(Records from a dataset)
* * *
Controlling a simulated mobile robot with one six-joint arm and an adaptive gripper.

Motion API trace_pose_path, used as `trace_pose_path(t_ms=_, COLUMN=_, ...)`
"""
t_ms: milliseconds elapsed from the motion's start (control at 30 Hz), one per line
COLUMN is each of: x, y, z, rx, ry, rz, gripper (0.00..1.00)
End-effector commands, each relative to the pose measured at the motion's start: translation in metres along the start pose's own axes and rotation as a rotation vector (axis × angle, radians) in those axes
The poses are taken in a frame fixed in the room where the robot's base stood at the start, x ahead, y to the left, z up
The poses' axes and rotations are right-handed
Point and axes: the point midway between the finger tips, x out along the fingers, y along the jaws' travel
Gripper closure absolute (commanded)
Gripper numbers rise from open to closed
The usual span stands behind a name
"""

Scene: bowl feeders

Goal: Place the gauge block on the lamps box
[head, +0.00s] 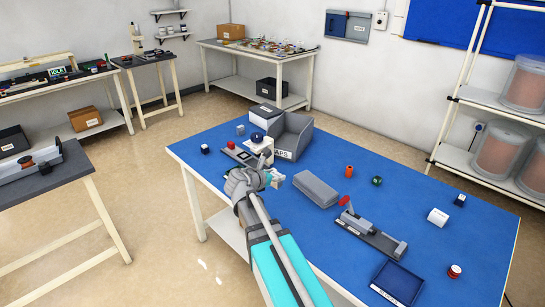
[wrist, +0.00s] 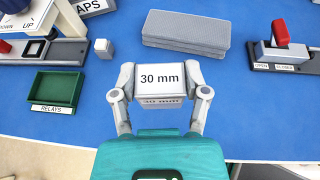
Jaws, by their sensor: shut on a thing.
* * *
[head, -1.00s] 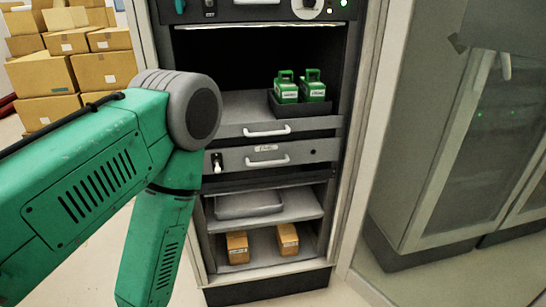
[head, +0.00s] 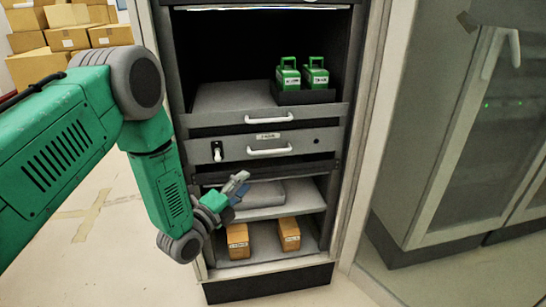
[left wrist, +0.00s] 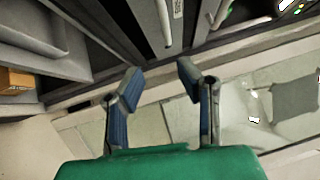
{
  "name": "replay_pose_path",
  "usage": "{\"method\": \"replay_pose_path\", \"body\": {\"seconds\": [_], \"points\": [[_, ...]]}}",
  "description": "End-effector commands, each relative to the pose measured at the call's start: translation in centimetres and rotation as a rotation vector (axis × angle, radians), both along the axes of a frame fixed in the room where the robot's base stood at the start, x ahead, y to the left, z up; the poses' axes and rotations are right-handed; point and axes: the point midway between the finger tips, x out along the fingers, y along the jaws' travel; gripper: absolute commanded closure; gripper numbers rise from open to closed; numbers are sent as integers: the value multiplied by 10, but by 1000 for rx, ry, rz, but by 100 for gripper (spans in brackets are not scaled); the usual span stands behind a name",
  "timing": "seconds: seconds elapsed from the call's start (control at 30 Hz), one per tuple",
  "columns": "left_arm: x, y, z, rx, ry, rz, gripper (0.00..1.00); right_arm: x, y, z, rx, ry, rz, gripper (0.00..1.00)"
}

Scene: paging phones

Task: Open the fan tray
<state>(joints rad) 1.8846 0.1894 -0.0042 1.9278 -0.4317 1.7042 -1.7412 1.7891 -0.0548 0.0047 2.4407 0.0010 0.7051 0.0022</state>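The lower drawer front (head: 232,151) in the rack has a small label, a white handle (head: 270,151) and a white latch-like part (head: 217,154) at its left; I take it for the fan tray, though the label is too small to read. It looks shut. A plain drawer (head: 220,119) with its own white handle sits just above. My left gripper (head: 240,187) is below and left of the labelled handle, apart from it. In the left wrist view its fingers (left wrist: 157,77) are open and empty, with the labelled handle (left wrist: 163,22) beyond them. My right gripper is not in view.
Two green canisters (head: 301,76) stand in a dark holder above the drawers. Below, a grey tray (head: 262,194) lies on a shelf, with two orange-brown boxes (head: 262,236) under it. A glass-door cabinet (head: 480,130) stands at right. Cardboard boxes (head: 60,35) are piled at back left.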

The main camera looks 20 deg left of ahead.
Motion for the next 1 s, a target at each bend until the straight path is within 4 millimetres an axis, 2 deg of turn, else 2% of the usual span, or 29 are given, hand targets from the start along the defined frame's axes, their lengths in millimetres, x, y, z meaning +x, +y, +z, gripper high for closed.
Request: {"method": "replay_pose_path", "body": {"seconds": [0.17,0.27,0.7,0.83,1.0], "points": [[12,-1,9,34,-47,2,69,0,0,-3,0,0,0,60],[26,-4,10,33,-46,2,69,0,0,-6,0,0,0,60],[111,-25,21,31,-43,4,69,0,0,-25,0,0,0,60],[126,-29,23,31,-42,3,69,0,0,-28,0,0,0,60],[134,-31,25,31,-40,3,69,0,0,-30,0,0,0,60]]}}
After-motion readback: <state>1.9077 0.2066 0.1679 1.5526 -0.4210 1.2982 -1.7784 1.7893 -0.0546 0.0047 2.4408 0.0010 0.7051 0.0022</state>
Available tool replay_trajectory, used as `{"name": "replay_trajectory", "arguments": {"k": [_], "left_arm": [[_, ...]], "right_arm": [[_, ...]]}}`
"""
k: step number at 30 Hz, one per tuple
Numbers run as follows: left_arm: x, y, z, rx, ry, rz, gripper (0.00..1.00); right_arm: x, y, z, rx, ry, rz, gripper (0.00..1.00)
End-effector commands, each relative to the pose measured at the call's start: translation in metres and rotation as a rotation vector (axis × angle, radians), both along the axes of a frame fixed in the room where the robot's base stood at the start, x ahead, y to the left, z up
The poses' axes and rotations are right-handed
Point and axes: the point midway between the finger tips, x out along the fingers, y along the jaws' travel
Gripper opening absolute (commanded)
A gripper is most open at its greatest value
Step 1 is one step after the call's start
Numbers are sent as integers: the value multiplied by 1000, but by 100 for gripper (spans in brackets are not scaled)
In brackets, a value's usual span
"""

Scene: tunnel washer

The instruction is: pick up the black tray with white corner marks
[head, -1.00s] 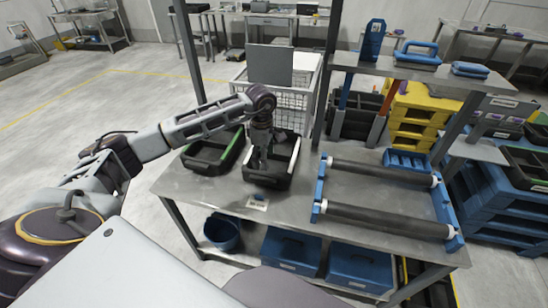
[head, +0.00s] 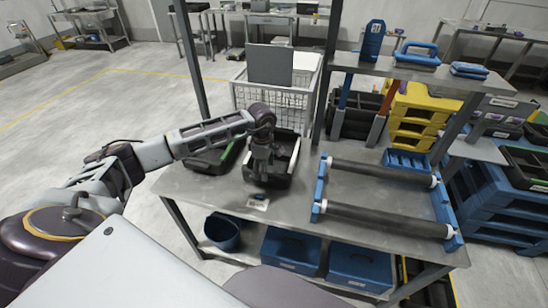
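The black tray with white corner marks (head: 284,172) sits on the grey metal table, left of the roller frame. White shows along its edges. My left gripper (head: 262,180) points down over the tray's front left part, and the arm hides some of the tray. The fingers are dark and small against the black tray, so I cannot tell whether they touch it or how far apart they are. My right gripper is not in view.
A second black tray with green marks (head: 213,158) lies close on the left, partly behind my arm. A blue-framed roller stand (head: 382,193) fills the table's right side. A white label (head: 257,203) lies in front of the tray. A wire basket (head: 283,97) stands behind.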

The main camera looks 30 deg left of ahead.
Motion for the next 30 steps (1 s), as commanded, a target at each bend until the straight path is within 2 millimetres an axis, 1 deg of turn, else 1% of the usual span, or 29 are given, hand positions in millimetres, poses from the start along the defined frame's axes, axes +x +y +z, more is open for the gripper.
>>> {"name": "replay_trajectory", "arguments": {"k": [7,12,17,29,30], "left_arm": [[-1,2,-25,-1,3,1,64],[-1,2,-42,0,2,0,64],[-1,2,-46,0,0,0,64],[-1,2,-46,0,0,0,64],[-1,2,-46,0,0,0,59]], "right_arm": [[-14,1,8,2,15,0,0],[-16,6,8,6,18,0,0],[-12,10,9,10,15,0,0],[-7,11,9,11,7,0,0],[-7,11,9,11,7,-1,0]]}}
* * *
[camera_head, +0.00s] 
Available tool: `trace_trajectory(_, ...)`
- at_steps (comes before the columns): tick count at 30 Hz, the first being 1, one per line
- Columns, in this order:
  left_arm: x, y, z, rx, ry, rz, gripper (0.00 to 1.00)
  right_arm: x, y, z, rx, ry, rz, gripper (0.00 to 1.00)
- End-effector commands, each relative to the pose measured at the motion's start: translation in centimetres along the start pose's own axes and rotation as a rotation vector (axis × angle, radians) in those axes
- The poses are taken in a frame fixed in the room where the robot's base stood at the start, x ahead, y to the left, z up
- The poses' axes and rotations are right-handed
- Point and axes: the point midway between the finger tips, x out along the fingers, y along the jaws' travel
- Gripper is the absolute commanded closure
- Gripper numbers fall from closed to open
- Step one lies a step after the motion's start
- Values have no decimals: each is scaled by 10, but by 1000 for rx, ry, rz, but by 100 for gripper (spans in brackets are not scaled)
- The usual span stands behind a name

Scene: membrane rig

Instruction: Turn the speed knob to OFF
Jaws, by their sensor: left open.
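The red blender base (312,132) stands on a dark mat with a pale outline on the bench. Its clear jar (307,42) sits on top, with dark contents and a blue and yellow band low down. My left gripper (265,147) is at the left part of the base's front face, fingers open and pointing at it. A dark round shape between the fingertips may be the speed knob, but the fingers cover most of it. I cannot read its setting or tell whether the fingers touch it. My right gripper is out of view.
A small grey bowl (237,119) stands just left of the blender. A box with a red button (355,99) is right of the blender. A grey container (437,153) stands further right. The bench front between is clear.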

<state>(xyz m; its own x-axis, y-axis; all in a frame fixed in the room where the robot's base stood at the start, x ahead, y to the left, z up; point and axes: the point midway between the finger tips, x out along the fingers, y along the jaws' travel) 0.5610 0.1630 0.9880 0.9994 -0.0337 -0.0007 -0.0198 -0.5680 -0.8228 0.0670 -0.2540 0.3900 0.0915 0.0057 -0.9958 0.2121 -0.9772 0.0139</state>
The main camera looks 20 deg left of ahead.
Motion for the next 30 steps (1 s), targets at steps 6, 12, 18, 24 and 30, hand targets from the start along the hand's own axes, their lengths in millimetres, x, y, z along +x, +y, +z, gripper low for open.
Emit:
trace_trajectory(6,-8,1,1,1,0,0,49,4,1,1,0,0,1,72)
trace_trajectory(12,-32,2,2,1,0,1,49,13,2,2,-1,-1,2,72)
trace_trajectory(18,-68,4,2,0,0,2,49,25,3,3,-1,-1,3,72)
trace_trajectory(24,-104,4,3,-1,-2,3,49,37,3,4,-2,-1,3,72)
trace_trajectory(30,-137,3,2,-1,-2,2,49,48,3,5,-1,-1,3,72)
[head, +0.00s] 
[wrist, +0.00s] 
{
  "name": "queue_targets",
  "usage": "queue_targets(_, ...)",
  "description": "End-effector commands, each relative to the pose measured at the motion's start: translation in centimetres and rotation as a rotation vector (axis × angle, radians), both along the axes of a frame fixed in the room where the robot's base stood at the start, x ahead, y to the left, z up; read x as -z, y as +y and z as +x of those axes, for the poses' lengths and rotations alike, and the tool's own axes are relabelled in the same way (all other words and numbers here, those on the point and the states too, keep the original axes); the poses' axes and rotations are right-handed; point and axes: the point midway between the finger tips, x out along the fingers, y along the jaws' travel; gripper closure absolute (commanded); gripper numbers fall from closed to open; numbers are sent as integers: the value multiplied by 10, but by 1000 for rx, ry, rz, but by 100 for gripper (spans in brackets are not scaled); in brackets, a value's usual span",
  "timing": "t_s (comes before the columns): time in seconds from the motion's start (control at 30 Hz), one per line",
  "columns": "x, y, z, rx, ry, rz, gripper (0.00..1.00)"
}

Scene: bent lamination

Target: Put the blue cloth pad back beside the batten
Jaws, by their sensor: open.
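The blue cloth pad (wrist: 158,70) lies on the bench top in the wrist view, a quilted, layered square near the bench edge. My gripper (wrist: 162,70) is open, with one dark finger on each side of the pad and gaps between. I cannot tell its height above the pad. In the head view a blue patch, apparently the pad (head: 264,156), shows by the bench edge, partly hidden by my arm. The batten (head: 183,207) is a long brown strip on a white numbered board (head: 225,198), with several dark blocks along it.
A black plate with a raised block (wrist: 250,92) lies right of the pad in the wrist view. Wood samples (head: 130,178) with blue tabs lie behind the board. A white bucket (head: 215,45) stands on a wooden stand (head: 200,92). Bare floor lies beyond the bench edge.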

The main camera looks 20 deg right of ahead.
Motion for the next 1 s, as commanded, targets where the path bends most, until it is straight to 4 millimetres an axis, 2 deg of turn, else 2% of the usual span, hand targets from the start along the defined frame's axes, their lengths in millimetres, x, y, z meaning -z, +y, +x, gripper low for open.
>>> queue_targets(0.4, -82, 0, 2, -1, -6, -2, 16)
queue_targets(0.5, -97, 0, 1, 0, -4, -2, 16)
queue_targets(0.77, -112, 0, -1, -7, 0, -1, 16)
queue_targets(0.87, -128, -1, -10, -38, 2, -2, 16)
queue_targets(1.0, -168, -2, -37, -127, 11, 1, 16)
* * *
Look through the data above. Find each line with the string "meaning" and copy it.

Response to the task ::
Motion for the next 1 s, a target at each bend until the straight path is within 4 millimetres an axis, 2 deg of turn, else 2% of the usual span, or 29 are given, hand targets from the start along the defined frame's axes, their lengths in millimetres, x, y, z meaning +x, +y, +z, gripper high for closed.
Motion for the next 1 s, as commanded, targets where the path bends most, until it is straight to 4 millimetres an axis, 2 deg of turn, else 2% of the usual span, hand targets from the start along the defined frame's axes, their lengths in millimetres, x, y, z meaning -z, +y, +x, gripper low for open.

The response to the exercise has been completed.